La cuestión no se puede limitar —como algunos quieren— a la eficacia comercial. Eso es un
despropósito absoluto. La creencia en que las actividades comerciales son “neutrales”
y que se puede almacenar información sobre los sujetos porque vender es una buena causa, no deja de ser infantil. E
interesada, claro.
El caso del bígamo, más allá de la anécdota, nos muestra lo
fácil que resulta identificar a una persona. Las personas se ocultan en la vida
real, pero no lo hacen en la vida virtual. El bígamo se había cambiado de
nombre, pero no es eso con lo que trabajan las redes para poder garantizar el “anonimato”.
Dice el avance del diccionario de la RAE (en su tercer sentido) que “anónimo”
significa “indiferenciado, que no destaca de la generalidad”, y nos pone como
ejemplo “gente anónima”. ¡Gran error! Solo una sociedad de mentalidad nominalista
puede creer que es el nombre el que
nos saca del anonimato, pero eso
mismo es lo que implica “anónimo”. Es el nombre lo que nos diferencia, nos
dicen. Sin embargo, la moderna sociedad cibernética prescinde del nombre y se
centra en la acción y la interacción. Les sobra nuestro nombre.
Somos lo que hacemos; nuestra historia es la acumulación de
nuestros actos. Somos un patrón, un
conjunto repetitivo de acciones traducido en un “perfil”. Una parte de nuestras
acciones son interacciones, que es la
forma de describir desde la teoría de la acción las relaciones con otros. Como
seres humanos nos relacionamos y tenemos nombres. En las redes, en cambio,
interactuamos y generamos un perfil.

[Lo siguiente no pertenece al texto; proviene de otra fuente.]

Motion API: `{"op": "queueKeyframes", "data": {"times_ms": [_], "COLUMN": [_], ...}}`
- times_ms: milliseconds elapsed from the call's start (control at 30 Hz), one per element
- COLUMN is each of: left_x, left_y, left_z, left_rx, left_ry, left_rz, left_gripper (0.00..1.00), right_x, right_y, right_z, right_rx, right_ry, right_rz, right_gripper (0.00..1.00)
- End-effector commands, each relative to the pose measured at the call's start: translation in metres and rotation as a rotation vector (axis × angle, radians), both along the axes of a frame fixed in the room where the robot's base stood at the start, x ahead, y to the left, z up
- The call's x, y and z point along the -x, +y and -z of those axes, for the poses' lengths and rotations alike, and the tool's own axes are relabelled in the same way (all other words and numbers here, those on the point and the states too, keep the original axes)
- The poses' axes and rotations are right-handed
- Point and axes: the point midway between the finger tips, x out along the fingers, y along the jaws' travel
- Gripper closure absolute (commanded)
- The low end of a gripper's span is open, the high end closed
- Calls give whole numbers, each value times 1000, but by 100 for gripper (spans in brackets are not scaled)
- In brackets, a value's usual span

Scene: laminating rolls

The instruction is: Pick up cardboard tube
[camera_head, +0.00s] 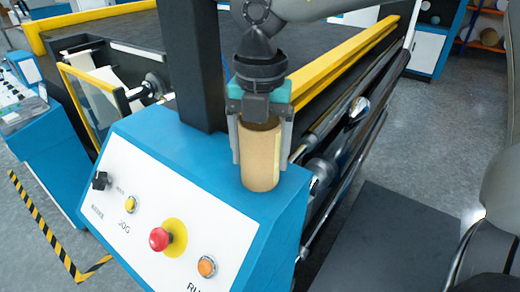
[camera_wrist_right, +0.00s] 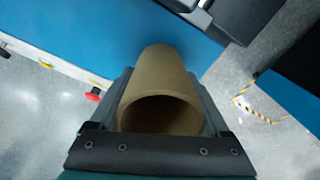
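The cardboard tube (camera_head: 259,160) is brown, upright and open at its top, at the top corner of the blue machine's control panel. My right gripper (camera_head: 261,150) comes down from above, with one finger along each side of the tube, and both fingers look to be against it. The right wrist view shows the tube (camera_wrist_right: 160,85) between the two dark fingers (camera_wrist_right: 163,100), its open end toward the camera. I cannot tell whether its lower end rests on the panel. My left gripper is not in view.
The sloped control panel (camera_head: 140,205) carries a red button (camera_head: 160,239) and an orange button (camera_head: 206,266). A dark post (camera_head: 192,65) stands just left of the tube. Metal rollers (camera_head: 335,135) and a yellow rail (camera_head: 345,60) lie to the right.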

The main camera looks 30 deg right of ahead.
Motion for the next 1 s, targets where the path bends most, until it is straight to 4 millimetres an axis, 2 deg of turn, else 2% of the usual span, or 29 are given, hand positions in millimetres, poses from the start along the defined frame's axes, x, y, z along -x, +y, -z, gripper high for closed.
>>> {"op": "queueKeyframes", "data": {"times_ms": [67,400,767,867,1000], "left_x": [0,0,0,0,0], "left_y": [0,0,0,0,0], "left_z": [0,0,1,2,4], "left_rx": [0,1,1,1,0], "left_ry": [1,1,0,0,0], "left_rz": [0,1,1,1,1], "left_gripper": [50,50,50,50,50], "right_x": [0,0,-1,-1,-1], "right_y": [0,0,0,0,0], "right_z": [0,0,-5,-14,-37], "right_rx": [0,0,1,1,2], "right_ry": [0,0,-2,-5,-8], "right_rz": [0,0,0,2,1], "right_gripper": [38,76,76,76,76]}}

Lo que las máquinas extraen de nuestro
comportamiento son regularidades y contactos, que son las conexiones que forman
las redes más amplias, el tejido social, por el que fluirán las ofertas que nos hagan llegar. Cada
aplicación que nos regalan es un
nuevo escenario para que nos relacionemos con otros. Es una incitación
constante a vivir en el nuevo espacio virtual para poder seguir agrupando
datos.
La idea de que no les importamos nada en lo personal, sino
solo por las acciones que podamos realizar es cierta. El problema es que además
de una dimensión económica, tenemos otras políticas, afectivas, etc., que
también quedan registradas y pueden ser intervenidas o espiadas. De lo que
hemos hecho, se deduce lo que podemos hacer; de nuestras relaciones pasadas, las
futuras. Se hacen proyecciones
y estimaciones. Nuestro perfil dice
que tenemos una probabilidad mayor o menor de hacer A, B o C. Nada más. Pero
eso es más que suficiente.
Cada día aportamos más de nuestra vida al alter ego virtual.
Ya no es solo en el terreno de las amistades y aficiones, sino también laboral e
institucionalmente. Las posibilidades de desaparecer en la vida real son cada
vez más sencillas en comparación con las de hacerlo en la vida virtual. De ahí
los graves problemas que ya se plantean con el borrado
real de datos.
Cuando hemos creado unas grandes cantidades de información personal
en las redes, aunque nos cambiemos de nombre, pronto apareceríamos gracias a la
emergencia de los patrones. Como experimento,
podríamos crearnos una nueva identidad. En poco tiempo, es muy probable que la
red nos ofreciera la posibilidad de ser nuestro propio amigo. ¡Tendríamos tanto en común!